▸ **What to do**
Copy every line from the data below in which the string "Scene" can be found.
____ Task material
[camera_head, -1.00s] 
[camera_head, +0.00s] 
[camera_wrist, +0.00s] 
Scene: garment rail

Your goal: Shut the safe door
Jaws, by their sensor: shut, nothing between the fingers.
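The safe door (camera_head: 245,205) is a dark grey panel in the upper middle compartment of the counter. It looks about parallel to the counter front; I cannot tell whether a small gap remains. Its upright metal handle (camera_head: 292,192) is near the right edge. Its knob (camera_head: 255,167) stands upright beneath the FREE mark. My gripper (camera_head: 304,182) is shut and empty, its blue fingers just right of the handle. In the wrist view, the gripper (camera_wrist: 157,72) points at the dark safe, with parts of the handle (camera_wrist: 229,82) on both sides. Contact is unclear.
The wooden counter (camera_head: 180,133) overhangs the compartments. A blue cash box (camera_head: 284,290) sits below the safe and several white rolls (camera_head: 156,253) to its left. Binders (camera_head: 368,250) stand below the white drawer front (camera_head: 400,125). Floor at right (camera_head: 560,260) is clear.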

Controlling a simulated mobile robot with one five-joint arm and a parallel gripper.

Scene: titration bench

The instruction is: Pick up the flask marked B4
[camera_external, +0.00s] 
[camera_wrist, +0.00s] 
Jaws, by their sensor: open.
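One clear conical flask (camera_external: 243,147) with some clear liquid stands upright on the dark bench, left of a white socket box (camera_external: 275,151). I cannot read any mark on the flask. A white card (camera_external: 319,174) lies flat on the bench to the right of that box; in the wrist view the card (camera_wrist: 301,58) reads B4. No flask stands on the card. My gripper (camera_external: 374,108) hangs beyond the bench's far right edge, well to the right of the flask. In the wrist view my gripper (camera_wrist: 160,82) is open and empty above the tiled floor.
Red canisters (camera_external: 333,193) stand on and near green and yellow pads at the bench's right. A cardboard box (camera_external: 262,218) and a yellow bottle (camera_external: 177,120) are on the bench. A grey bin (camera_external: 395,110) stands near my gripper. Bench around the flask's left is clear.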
________
▸ **Reply**
Scene: garment rail
Scene: titration bench

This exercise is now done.